Yang Fana Adalah Waktu, Tjahaja Purnama Yang Abadi

Basuki Tjahaja Purnama atau Ahok. (sumber:internet)

Judul diatas merupakan gubahan dari puisi Sapardi Djoko Damono di salah satu serpihan sajak di buku puisinya berjudul; “Hujan Bulan Juni”, merujuk pada segala sesuatu di dunia ini tak ada yang kekal dan abadi.

Semua akan berlalu, bersama waktu. Lahir, anak-anak, remaja, dewasa, tua, bertarung, menang lalu kalah, kalah dan kalah lagi.

Soal bagaimana kita akan menerima kekalahan lalu dikenang, hanya soal daya tahan. Lalu orang-orang akan menghitung-hitung perbuatan masa lalu yang kita, apakah kita lalui dengan keberanian atau kepengecutan.

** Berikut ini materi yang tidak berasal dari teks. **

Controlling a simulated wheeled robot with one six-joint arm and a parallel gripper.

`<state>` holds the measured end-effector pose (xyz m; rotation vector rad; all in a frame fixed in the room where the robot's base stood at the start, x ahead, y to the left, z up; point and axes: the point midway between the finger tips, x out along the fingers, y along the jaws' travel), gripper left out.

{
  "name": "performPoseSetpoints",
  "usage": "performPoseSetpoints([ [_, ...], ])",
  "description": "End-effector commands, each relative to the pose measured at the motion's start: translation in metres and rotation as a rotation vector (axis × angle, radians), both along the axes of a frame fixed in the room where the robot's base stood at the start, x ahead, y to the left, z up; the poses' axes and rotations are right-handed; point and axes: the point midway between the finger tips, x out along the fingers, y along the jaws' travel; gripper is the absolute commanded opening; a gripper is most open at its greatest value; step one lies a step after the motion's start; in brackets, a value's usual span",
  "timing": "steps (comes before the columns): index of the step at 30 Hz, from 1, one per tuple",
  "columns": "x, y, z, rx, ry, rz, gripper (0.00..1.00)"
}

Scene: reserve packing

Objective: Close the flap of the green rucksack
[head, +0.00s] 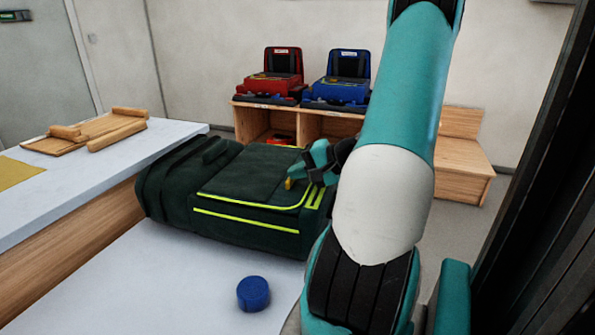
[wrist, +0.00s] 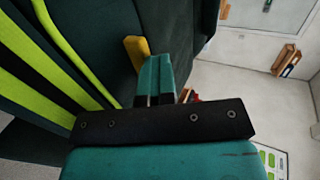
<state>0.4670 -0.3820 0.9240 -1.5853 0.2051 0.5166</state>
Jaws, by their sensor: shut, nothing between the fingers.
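The dark green rucksack (head: 165,205) lies on its back on the white table, with lime stripes along its near side and right end. Its flap (head: 245,175), edged with lime piping, appears to lie flat over the top; whether it is fastened cannot be told. A small yellow tab (head: 289,184) is at the flap's right edge, and it also shows in the wrist view (wrist: 136,52). My gripper (head: 300,177) is at the rucksack's right end, beside the tab. In the wrist view its teal fingers (wrist: 153,75) are shut and empty; contact with the tab is unclear.
A blue round object (head: 253,294) sits on the table in front of the rucksack. A counter (head: 100,185) with wooden trays (head: 85,133) stands at left. Red (head: 272,85) and blue (head: 338,88) packs stand on a wooden shelf (head: 315,125) behind.

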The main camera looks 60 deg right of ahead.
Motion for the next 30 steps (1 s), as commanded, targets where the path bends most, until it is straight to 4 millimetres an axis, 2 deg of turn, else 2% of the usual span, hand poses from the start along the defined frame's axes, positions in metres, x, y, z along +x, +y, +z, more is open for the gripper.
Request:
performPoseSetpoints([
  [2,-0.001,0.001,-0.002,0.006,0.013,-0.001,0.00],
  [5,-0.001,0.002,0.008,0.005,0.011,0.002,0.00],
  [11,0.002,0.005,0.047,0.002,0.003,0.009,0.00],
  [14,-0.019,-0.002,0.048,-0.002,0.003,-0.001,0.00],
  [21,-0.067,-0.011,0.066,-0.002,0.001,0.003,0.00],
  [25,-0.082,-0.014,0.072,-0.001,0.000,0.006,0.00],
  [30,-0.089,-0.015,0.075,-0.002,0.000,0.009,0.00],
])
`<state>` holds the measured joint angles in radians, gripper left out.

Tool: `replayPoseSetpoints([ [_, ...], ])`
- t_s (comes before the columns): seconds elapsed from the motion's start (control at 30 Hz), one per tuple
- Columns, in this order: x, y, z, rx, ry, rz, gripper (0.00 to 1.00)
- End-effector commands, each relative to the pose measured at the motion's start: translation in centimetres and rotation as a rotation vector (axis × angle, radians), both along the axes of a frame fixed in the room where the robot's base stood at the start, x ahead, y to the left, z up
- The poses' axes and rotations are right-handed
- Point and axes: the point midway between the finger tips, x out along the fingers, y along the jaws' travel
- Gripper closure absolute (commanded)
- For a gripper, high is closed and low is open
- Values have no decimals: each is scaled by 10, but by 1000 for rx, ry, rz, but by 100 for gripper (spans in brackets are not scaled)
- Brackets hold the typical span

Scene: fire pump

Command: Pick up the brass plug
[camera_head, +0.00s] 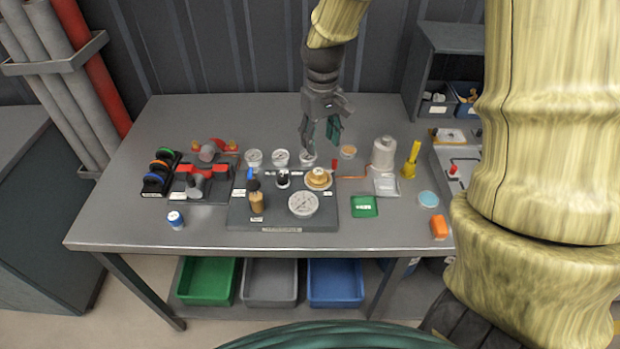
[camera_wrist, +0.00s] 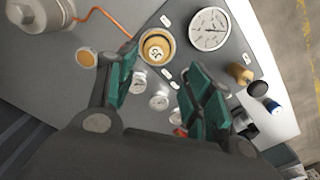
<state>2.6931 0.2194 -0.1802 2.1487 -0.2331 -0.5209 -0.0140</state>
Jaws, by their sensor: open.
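A round brass piece, which looks like the brass plug (camera_head: 318,177), sits in a pale ring on the grey board (camera_head: 238,213). In the wrist view, the brass plug (camera_wrist: 156,46) lies ahead of the fingertips, between their lines, with dark marks on its top. My gripper (camera_head: 318,142) is open and points down, behind the plug and above the row of small gauges. In the wrist view my gripper (camera_wrist: 163,70) has its green-padded fingers apart with nothing between them. The plug is uncovered in both views.
A large gauge (camera_head: 303,204) and a tan cylinder (camera_head: 256,203) share the board. Small gauges (camera_head: 281,158) stand behind it. A red-handled valve (camera_head: 204,172) is left.

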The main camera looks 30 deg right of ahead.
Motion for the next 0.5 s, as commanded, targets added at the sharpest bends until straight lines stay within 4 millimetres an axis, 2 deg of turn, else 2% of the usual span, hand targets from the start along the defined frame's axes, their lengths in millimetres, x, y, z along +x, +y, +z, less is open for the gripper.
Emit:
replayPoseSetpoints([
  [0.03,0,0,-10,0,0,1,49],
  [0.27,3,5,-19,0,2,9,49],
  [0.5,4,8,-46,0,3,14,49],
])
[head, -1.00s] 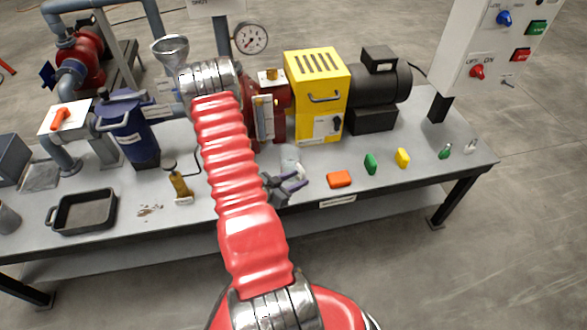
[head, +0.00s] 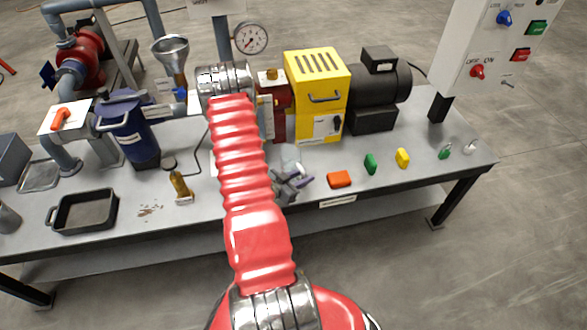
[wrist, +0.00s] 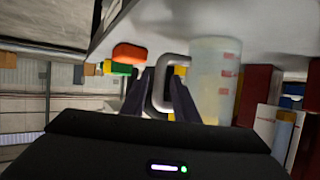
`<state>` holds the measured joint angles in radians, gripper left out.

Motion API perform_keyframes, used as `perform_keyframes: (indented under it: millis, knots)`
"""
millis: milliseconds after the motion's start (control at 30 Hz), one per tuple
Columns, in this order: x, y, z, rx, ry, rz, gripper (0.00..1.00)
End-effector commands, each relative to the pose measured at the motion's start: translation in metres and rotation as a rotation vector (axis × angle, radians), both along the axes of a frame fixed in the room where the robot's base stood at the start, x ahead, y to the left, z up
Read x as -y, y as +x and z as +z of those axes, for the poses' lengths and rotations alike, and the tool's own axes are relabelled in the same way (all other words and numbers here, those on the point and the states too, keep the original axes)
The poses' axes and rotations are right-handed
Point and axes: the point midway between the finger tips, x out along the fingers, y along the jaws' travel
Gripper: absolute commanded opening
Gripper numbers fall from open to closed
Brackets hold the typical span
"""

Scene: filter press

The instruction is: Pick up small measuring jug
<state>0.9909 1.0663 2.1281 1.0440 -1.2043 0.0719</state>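The small measuring jug (head: 290,155) is a translucent, pale cup standing on the bench in front of the yellow machine. In the wrist view the jug (wrist: 214,75) shows red marks on its wall and a grey handle (wrist: 157,92) on its left side. My gripper (head: 298,181) is low over the bench, just in front of the jug. Its two dark fingers are apart, and in the wrist view my gripper (wrist: 162,95) has the handle between them. I cannot tell whether either finger touches the handle.
An orange block (head: 339,179), a green block (head: 370,164) and a yellow block (head: 403,158) lie to the right. The yellow machine (head: 316,90) stands behind the jug. A brass-coloured bottle (head: 180,186) and a black tray (head: 83,211) are at left.

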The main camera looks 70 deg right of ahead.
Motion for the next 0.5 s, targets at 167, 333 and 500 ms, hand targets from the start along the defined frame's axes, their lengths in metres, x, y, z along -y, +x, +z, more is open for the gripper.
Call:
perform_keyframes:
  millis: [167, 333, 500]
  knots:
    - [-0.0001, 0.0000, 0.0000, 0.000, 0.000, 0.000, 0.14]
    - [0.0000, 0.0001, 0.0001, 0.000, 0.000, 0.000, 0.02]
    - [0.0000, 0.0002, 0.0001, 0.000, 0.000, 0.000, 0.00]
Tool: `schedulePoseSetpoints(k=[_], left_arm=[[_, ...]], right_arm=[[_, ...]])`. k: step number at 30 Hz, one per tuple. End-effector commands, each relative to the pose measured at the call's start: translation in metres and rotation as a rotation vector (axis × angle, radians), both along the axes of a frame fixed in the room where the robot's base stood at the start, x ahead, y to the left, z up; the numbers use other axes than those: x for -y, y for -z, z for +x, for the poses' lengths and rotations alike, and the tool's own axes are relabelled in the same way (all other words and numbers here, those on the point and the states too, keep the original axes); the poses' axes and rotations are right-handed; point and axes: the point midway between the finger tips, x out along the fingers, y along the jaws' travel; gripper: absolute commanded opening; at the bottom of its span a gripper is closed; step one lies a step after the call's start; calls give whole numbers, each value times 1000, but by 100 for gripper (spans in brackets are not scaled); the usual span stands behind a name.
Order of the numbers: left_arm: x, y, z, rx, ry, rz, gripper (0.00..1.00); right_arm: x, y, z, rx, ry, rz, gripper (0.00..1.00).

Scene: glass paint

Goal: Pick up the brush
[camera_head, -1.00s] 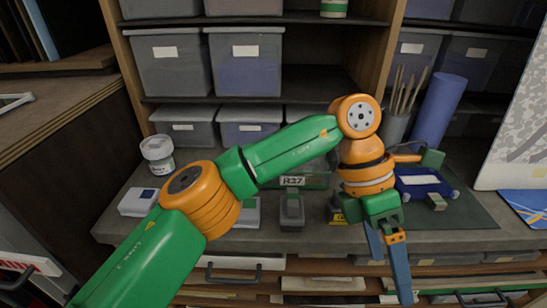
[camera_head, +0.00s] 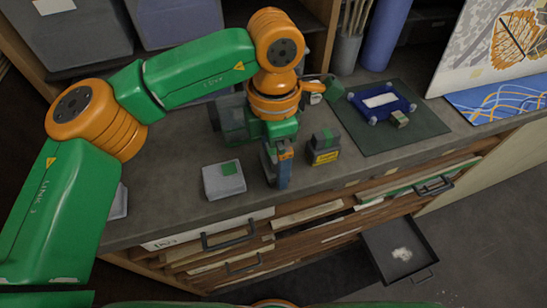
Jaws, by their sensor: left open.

Soal bagaimana kita merayakan kemenangan, rasanya terlalu mudah dengan membuat pesta, pergi berlibur atau pamer di status ragam media sosial, mulai dari; facebook, twitter, instagram, hingga path.

Namun, segala sesuatu tentu punya batas, dan batas ini pula yang tidak banyak orang mengukurnya. Kita bisa saja terlambat, tapi waktu tidak pernah menunggu. Soal berapa lama umur nafas kita kelak, tak dihitung dari durasi tapi kontribusi.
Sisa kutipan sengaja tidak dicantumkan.